В точном смысле вопрос "что мне делать?" со значением "к чему мне стремиться?", "какую жизненную цель себе поставить?" поднимается тогда, когда вопрошающему неявно само содержание высшей, последней, все остальное определяющей цели и ценности жизни. Но и тут еще возможны весьма существенные различая в смысле вопроса. При всякой индивидуальной постановке вопроса: о средствах к определенной цели, к разряду вопросов, "что мне, NN, лично делать, какую цель или ценность я должен избрать для себя я качестве определяющей мою жизнь?" молчаливо допускается, что есть некая сложная иерархия целей и ценностей и соответствующая ей прирожденная иерархия личностей; и дело идет о том, чтобы каждый (и прежде всего я) попал на надлежащее место в этой системе, отыскал в этом многоголосом хоре соответствующий своей личности правильный голос. Вопрос в этом случае сводится к вопросу самопознания, к уяснению того, к чему я собственно призван, какую роль в мировом целом предназначила именно мне природа или Провидение. Вне сомнения, здесь остается наличие самой иерархии целей или ценностей и общее представление об ее содержании в целом.

Только теперь мы подошли путем отклонения всех иных смыслов вопроса "что делать?" к тому его значению, в котором он непосредственно скрывает в себе вопрос о смысле жизни. Когда я ставлю вопрос не о том, что мне лично делать (хотя бы в высшем, только что указанном смысле — какую из жизненных целей или ценностей признать для себя определяющей и главнейшей), а о том, что [мне] нужно делать вообще, или всем людям, то я подразумеваю недоумение, непосредственно связанное с вопросом о смысле жизни. Жизнь так, как она непосредственно течет, определяемая стихийными силами, бессмысленна; что нужно сделать, как наладить жизнь, чтобы она стала осмысленной, — вот к чему здесь сводится недоумение. Каково то единственное, общее для всех людей дело, которым осмысляется жизнь и через участие в котором, следовательно, впервые приобретает смысл и моя жизнь?

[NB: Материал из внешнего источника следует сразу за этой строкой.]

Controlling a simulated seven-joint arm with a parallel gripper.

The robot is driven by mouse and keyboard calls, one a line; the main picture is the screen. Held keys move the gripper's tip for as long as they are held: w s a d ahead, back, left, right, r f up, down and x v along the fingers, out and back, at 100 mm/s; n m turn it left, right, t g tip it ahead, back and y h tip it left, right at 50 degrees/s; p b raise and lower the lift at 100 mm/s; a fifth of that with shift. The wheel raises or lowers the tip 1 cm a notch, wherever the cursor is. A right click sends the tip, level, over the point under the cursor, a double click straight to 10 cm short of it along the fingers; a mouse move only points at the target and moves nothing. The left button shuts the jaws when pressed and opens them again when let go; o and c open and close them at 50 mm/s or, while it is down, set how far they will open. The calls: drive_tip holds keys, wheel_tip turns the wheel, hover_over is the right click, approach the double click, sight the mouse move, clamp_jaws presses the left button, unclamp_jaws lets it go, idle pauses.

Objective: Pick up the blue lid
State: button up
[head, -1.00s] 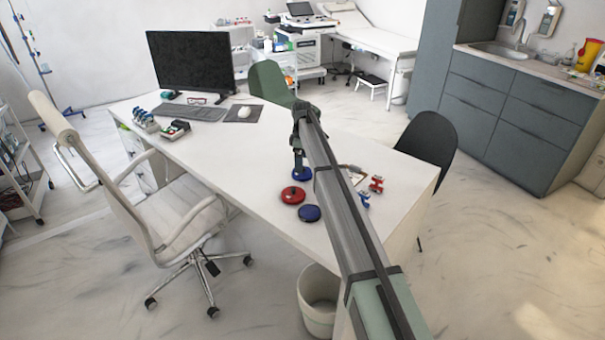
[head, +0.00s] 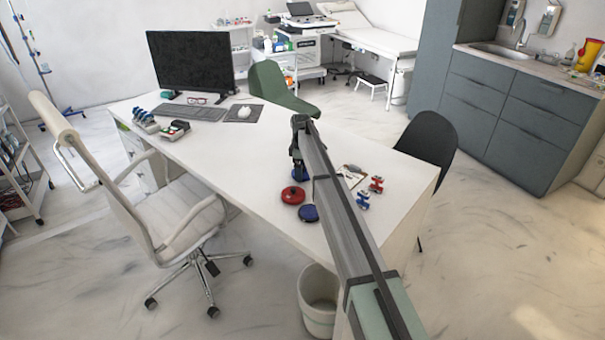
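A second round blue disc (head: 309,213) lies nearer the desk's front edge, beside my arm. I cannot tell from the view which blue disc is the lid.
Red (head: 376,184) and blue (head: 363,200) small items and a clipboard (head: 352,174) lie right of my arm. A monitor (head: 191,60), keyboard (head: 193,112) and mouse (head: 244,112) stand at the far left. The desk's middle left is clear.

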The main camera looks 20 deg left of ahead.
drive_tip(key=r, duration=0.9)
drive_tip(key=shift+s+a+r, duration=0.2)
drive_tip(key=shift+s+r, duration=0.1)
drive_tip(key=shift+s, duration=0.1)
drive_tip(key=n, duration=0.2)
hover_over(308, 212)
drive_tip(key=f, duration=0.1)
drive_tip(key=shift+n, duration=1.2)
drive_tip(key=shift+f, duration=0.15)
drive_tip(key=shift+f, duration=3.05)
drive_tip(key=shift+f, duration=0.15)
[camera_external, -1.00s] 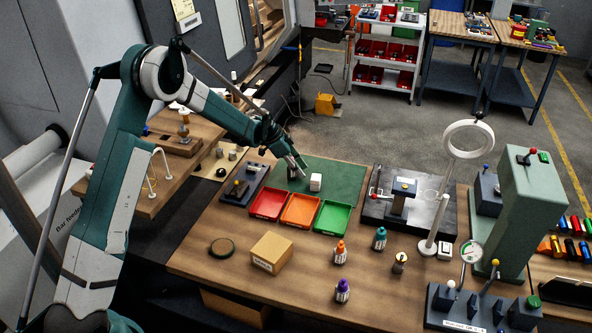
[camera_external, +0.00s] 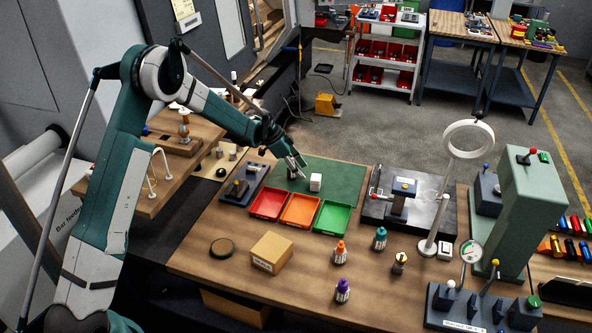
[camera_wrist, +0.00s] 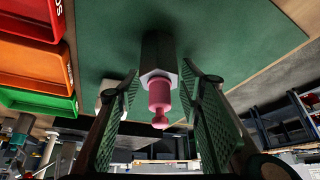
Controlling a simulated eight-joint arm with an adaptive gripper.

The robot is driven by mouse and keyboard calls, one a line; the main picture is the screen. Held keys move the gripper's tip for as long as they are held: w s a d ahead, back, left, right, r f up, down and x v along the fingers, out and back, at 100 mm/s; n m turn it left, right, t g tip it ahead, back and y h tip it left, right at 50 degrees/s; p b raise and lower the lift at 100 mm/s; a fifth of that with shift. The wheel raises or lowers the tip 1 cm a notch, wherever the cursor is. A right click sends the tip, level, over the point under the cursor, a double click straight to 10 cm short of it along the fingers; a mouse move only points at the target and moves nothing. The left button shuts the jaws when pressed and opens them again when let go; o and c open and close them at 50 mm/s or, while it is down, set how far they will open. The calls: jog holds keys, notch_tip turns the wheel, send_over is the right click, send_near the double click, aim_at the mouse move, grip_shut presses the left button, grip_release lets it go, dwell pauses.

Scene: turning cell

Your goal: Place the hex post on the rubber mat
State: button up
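The hex post (camera_wrist: 158,52) has a dark hexagonal body and a pink knobbed end pointing toward the wrist camera. Its far end meets the green rubber mat (camera_wrist: 105,35). My gripper (camera_wrist: 161,72) has its two textured fingers spread on either side of the post, with narrow gaps showing at the sides. In the external view my gripper (camera_external: 302,164) is low over the mat (camera_external: 345,184). The post (camera_external: 292,173) is a small dark shape just left of the fingers there, partly hidden.
A white block (camera_external: 315,182) is on the mat just right of my gripper. Red (camera_external: 268,204), orange (camera_external: 300,210) and green (camera_external: 332,216) bins stand along the mat's near edge. A dark fixture (camera_external: 243,184) stands to the left. The mat's right part is clear.

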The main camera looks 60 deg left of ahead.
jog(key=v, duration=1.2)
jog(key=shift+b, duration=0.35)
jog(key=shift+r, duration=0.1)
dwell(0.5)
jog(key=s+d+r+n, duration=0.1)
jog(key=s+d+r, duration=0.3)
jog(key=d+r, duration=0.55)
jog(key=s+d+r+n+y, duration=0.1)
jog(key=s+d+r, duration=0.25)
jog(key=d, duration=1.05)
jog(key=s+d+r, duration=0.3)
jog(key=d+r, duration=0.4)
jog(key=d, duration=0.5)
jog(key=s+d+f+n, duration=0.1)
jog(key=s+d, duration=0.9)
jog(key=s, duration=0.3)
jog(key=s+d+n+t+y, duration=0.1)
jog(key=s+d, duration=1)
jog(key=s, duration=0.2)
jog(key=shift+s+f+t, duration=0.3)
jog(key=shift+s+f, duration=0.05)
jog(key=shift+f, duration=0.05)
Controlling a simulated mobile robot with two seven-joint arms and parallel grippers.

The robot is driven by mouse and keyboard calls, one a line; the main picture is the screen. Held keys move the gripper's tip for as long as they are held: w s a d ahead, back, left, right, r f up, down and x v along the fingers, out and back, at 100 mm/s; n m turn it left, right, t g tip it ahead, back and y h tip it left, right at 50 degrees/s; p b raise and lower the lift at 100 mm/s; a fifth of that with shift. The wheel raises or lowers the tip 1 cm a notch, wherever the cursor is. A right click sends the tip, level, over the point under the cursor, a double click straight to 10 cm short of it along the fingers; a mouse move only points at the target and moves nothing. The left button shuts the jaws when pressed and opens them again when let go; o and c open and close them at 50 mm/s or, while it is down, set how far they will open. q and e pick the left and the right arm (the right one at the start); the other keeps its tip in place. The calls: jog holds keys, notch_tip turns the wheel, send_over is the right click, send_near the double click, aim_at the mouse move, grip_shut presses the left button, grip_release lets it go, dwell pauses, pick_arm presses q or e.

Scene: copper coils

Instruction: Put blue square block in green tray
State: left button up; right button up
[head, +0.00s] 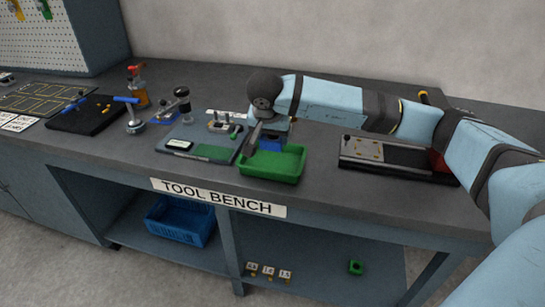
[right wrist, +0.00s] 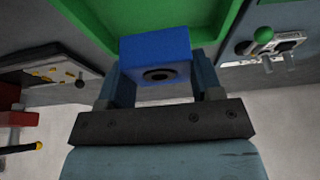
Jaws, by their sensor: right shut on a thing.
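The blue square block (right wrist: 156,58) is held between the fingers of my right gripper (right wrist: 158,84) in the right wrist view. It has a dark round hole in one face. In the head view the block (head: 270,144) shows partly below the right gripper (head: 270,132), at the back part of the green tray (head: 272,176). The green tray (right wrist: 85,17) also fills the top of the right wrist view, beyond the block. I cannot tell whether the block touches the tray. My left gripper is not in view.
A grey board (head: 180,143) with a small device and fittings lies left of the tray. A metal fixture (head: 362,151) stands to the right. A blue basket (head: 180,220) and a small green block (head: 355,267) are on the shelf below. The bench front edge is close to the tray.

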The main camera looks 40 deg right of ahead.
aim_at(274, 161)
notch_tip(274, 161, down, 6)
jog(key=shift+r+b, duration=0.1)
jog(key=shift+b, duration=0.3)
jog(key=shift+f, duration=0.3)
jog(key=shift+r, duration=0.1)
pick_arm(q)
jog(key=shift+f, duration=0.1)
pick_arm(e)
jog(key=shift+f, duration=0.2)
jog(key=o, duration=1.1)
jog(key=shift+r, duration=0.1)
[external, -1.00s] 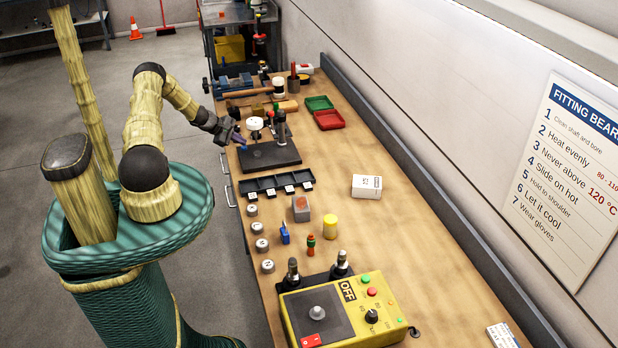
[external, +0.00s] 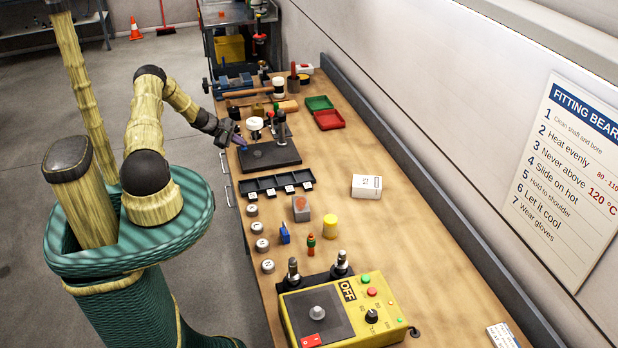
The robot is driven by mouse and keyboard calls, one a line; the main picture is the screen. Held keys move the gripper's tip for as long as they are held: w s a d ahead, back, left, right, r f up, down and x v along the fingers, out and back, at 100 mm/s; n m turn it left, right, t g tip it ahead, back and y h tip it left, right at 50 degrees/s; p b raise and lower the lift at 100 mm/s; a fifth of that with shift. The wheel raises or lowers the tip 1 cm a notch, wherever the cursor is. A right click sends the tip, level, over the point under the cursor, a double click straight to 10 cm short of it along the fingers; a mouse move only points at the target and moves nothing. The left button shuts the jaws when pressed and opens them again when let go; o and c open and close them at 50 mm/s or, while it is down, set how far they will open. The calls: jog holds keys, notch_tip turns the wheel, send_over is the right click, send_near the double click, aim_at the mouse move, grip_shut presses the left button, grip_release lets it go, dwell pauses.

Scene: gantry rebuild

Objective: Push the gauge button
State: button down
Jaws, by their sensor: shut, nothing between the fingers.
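The gauge (external: 254,123) is a small round white-faced dial held on a post stand (external: 281,132). The stand rises from a dark flat base plate (external: 283,157) on the bench. The gauge's button is too small to make out. My gripper (external: 241,143) is shut and empty, with bluish-purple fingers pointing down and right. In the picture it is just left of and below the gauge, by the left edge of the base plate. I cannot tell whether it touches anything.
A black compartment tray (external: 270,187) lies nearer on the wooden bench (external: 400,230). A vise (external: 232,86) and a mallet (external: 250,91) are beyond the gauge. Green (external: 319,103) and red (external: 330,120) trays lie to the right. The bench's middle right is mostly clear.

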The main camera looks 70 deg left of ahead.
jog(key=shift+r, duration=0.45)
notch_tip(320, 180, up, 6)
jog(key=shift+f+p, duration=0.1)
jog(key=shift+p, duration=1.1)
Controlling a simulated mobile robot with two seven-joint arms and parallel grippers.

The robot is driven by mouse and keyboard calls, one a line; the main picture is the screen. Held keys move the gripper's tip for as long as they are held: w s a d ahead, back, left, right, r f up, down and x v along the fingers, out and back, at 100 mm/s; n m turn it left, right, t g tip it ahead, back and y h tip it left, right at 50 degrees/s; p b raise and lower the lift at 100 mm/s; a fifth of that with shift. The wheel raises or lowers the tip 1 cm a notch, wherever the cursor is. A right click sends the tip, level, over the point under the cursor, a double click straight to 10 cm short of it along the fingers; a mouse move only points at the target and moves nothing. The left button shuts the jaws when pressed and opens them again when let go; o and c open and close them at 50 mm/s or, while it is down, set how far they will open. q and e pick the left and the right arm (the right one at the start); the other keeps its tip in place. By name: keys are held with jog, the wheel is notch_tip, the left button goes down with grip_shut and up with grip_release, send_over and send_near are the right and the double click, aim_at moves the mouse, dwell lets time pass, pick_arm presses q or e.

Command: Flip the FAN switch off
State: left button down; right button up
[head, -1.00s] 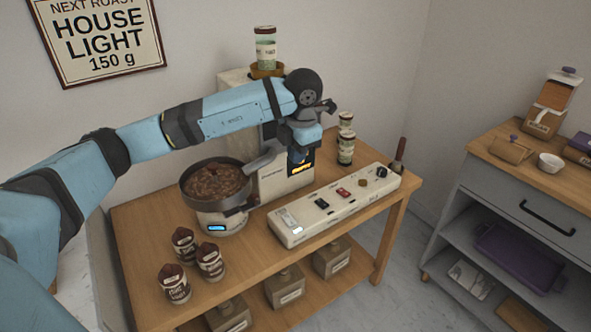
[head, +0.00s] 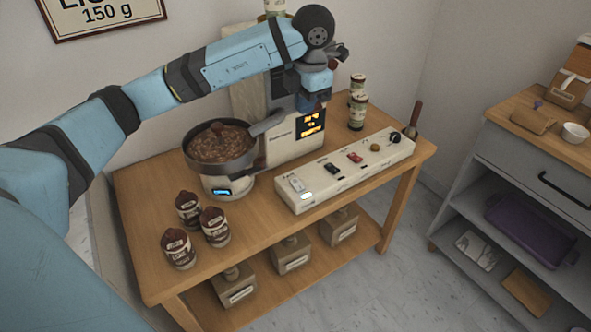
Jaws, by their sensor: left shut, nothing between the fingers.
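The long white switch panel (head: 318,189) lies along the front right of the cart top. It carries a pale rocker (head: 297,184) beside a lit white patch, a black switch (head: 332,168), a red switch (head: 355,157), a brass knob (head: 375,147) and a black dial (head: 394,138). The small labels are too blurred to read, so I cannot tell which is FAN. My left gripper (head: 312,103) points down in front of the machine with the orange display (head: 312,125), above and behind the panel, apart from the switches. It is shut and empty. My right gripper is not in view.
A pan of brown beans (head: 218,146) stands on a base left of the panel. Several dark-capped jars (head: 215,227) stand at the front left. Two stacked jars (head: 357,113) and a wooden-handled brush (head: 414,118) stand behind the panel. Space in front of the panel is clear.

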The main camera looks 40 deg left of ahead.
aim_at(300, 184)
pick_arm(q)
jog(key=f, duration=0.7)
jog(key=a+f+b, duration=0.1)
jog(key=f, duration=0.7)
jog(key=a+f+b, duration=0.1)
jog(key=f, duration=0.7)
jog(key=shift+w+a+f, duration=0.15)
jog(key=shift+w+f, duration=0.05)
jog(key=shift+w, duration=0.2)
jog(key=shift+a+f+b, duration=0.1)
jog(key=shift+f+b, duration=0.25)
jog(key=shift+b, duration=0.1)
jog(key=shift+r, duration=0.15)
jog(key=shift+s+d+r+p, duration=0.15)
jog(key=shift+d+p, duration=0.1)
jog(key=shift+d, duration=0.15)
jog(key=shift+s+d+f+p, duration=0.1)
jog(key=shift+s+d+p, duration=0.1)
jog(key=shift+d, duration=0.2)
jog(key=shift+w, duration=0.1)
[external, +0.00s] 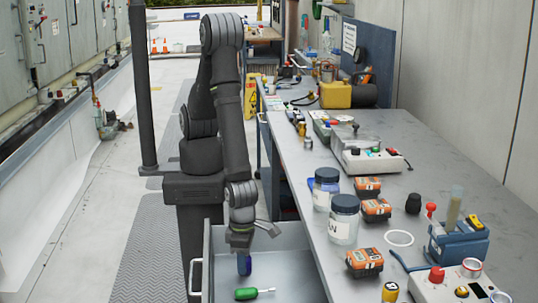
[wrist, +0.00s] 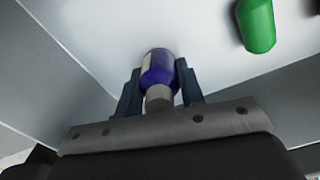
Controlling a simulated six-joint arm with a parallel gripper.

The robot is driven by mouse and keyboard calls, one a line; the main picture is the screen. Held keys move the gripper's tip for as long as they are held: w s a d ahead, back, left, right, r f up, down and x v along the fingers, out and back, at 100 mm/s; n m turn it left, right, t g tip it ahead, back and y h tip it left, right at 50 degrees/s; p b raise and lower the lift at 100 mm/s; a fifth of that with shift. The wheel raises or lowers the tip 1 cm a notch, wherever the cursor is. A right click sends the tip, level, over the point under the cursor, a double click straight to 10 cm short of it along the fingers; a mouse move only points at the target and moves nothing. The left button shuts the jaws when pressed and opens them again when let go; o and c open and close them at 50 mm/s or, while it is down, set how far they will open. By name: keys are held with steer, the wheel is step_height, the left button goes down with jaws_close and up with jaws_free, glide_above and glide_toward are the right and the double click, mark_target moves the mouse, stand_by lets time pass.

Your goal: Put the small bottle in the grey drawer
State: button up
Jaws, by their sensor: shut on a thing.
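A small blue bottle (external: 244,265) with a pale label hangs below my gripper (external: 242,250) in the external view. In the wrist view the blue bottle (wrist: 158,72) sits between the two fingers of my gripper (wrist: 160,88), its grey cap toward the palm. My gripper is shut on it. The grey drawer (external: 217,238) is open under my gripper, and the bottle is inside the outline of its walls. Whether its base touches the drawer floor cannot be told.
A green-handled screwdriver (external: 250,293) lies on the drawer floor; its green handle (wrist: 257,25) shows at upper right in the wrist view. The workbench (external: 310,234) to the right carries jars (external: 343,220), orange boxes (external: 364,262) and instruments.

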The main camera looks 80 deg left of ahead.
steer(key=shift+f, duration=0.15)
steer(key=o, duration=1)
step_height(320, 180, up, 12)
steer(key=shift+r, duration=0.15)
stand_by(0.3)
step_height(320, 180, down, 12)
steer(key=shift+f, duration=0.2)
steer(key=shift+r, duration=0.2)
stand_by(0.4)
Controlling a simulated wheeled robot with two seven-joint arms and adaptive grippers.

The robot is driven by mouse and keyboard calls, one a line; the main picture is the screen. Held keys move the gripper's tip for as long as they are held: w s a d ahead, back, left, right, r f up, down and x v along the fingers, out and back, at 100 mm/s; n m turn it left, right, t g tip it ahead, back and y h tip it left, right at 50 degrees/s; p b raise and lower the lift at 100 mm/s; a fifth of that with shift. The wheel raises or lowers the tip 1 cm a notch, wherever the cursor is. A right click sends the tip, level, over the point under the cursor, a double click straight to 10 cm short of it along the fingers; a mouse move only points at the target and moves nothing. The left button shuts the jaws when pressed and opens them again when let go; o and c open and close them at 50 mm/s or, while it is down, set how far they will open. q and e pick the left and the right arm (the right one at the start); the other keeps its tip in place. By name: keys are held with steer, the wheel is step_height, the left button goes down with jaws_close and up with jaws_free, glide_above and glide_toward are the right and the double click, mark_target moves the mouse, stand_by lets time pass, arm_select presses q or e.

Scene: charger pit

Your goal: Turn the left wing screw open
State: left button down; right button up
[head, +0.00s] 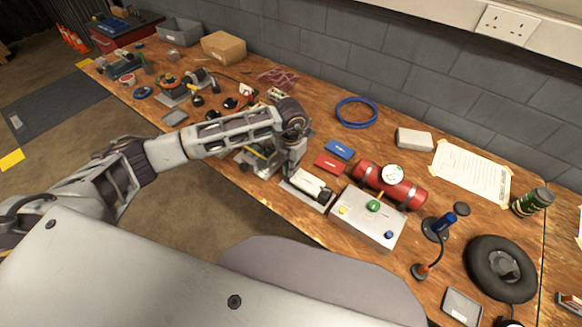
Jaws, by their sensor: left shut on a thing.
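My left arm reaches in from the left across the bench, and its gripper (287,166) points down at the bench's front part. The jaws are shut on something small that the hand mostly hides, at a small metal device (257,161) with a pale greenish part. This fits the left wing screw, but I cannot make out its wings or how far it is turned. The device stands on the wooden bench, partly behind my forearm and hand. My right gripper is not in view.
Right of the hand are a white block on a tray (310,188), a blue box (340,149), a red box (331,164), a grey button box (368,217) and a red cylinder (405,192). A blue cable coil (356,112) lies behind. Clutter fills the bench's left end.

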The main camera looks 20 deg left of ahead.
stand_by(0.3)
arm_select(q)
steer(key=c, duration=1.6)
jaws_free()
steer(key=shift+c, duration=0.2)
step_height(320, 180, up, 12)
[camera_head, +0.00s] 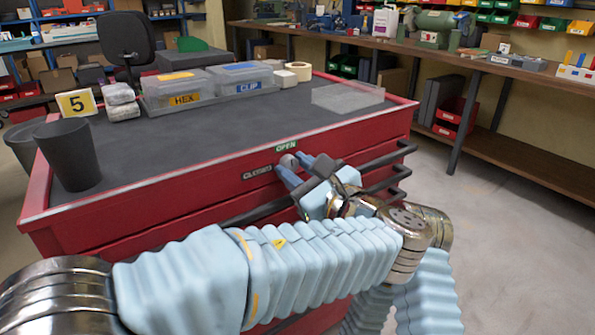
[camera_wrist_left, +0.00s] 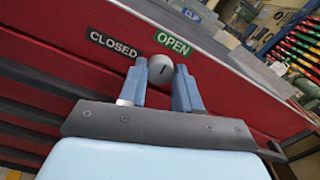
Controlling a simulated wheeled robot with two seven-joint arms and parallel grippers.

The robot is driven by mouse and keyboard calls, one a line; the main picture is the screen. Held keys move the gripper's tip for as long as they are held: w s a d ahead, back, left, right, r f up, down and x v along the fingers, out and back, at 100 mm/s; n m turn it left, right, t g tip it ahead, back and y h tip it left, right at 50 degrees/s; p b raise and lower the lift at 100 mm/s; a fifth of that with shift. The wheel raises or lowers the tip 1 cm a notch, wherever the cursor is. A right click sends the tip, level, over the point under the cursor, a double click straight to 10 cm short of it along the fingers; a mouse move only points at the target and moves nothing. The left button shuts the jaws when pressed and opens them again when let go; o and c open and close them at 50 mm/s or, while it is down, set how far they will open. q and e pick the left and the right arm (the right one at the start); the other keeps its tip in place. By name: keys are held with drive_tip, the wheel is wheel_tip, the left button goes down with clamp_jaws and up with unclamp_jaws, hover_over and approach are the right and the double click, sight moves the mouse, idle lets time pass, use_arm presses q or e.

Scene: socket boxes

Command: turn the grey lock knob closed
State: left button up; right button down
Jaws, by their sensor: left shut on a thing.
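The grey lock knob (camera_wrist_left: 160,70) is a round knob with a short dark mark, on the red front of the tool cabinet (camera_head: 150,205). In the head view the knob (camera_head: 289,160) shows partly behind my fingers. A green OPEN label (camera_wrist_left: 172,43) and a dark CLOSED label (camera_wrist_left: 114,43) sit above it. My left gripper (camera_wrist_left: 160,88) has its two blue fingers on either side of the knob and is shut on it. It also shows in the head view (camera_head: 300,168). My right gripper is not in view.
On the cabinet top stand the HEX box (camera_head: 183,99), the CLIP box (camera_head: 248,87), a tape roll (camera_head: 299,71), a dark cup (camera_head: 68,155) and a yellow 5 sign (camera_head: 76,103). Dark drawer handles (camera_head: 385,180) stick out below the knob. The workbench (camera_head: 480,62) stands behind at right.

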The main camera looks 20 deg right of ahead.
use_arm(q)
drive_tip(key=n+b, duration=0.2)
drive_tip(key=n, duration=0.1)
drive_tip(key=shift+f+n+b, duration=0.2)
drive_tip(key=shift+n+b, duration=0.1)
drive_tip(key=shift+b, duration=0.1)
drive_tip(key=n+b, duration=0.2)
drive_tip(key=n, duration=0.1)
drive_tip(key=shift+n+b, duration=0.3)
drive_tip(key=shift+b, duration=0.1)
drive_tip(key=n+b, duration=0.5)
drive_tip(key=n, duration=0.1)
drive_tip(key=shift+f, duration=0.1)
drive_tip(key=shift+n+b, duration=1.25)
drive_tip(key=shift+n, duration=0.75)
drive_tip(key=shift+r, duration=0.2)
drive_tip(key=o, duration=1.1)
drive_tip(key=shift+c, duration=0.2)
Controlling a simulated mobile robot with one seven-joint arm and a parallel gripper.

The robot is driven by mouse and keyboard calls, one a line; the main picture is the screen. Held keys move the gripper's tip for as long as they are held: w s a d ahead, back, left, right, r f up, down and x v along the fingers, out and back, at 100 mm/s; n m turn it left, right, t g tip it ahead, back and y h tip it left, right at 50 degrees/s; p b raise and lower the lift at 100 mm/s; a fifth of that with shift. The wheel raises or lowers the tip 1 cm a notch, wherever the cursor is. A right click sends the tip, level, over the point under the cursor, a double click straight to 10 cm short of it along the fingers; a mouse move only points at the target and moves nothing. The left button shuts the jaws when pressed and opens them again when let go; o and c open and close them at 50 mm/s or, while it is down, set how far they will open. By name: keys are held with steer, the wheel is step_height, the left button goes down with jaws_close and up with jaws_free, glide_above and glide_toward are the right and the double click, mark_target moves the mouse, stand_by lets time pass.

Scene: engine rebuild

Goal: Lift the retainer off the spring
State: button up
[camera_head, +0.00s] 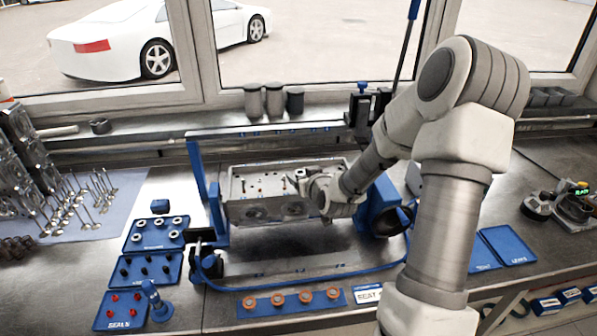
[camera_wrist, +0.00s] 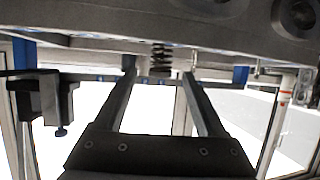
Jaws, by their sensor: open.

К этому и сводится типично-русский смысл вопроса "что делать?". Еще точнее он значит; "что делать мне и другим — чтобы спасти мир и тем впервые оправдать свою жизнь? В основе этого вопроса лежит ряд предпосылок, которые мы могли бы выразить примерно так: мир в его непосредственном, эмпирическом бытии и течении бессмыслен; он погибает от страданий, лишений, нравственного зла — эгоизма, ненависти, несправедливости; всякое простое участие в жизни мира, в смысле простого вхождения в состав стихийных сил, столкновением которых определяется его течение, есть соучастие в бессмысленном хаосе, в силу чего и собственная жизнь участника есть лишь бессмысленный набор слепых и тягостных внешних случайностей; но человек призван сообща преобразить мир и спасти его, устроить его так, чтобы высшая его цель была действительно осуществлена в нем. И вопрос заключается в том, как найти то дело (дело, общее всем людям), которое осуществит спасение мира. Словом, "что делать" значит здесь: "как переделать мир, чтобы осуществить в нем абсолютную правду и абсолютный смысл?"

Русский человек страдает от бессмыслицы жизни. Он остро чувствует, что, если он просто "живет как все" — ест, пьет, женится, трудится для пропитания семьи, даже веселится обычными земными радостями, он живет в туманном, бессмысленном водовороте, как щепка уносится течением времени, и перед лицом неизбежного конца жизни не знает, для чего он жил на свете. Он всем существом своим ощущает, что нужно не "просто жить", а жить для чего-то. Но именно типичный русский интеллигент думает, что "жить для чего-то" значит для соучастия в каком-то великом общем деле, которое совершенствует мир и ведет его к конечному спасению. Он только не знает, в чем же заключается это единственное, общее всем людям дело, и в этом смысле спрашивает: "что делать?"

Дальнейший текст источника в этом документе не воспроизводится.